+++ Dataset section +++

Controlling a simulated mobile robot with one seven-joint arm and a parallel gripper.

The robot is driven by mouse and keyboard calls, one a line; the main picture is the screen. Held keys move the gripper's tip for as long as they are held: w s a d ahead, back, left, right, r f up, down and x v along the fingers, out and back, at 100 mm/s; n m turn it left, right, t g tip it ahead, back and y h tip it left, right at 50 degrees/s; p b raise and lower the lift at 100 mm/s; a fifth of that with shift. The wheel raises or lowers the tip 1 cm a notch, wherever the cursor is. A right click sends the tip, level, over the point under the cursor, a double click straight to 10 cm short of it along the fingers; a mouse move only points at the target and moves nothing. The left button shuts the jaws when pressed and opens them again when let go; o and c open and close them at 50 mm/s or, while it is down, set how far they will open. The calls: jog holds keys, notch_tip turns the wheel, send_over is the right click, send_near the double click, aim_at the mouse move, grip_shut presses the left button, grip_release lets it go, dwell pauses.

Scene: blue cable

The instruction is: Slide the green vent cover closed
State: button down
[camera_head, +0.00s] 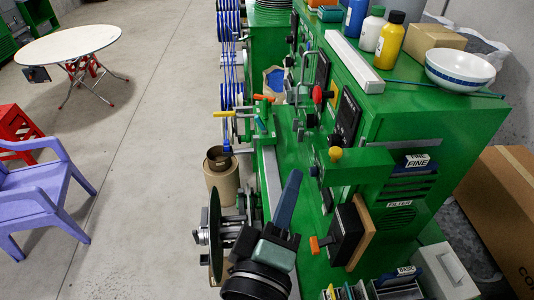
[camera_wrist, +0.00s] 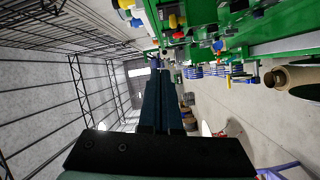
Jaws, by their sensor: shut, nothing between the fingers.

+++

Copy out the whole listing exactly, and don't carry over any pictures.

Controlling a simulated mobile robot with one seven-joint arm and a parallel gripper.

The robot is driven by mouse and keyboard calls, one a line; the main picture is the screen. Held keys move the gripper's tip for as long as they are held: w s a d ahead, back, left, right, r f up, down and x v along the fingers, out and back, at 100 mm/s; n m turn it left, right, t g tip it ahead, back and y h tip it left, right at 50 degrees/s; p b raise and lower the lift at 100 mm/s; a fifth of that with shift. The wheel raises or lowers the tip 1 cm a notch, wherever the cursor is. A right click sends the tip, level, over the point under the cursor, a double click straight to 10 cm short of it along the fingers; a mouse move only points at the target and moves nothing. The left button shuts the jaws when pressed and opens them again when let go; o and c open and close them at 50 mm/s or, while it is down, set how far they will open. The calls: jog holds keys, notch_tip turns the wheel, send_over is the right click, send_near the double click, aim_at the mouse move, grip_shut presses the left button, grip_release lets it go, dwell pauses.

Scene: blue cable

The instruction is: Slide the green vent cover closed
State: button down
[camera_head, +0.00s] 
[camera_wrist, +0.00s] 
Jaws, by their sensor: shut, nothing between the fingers.

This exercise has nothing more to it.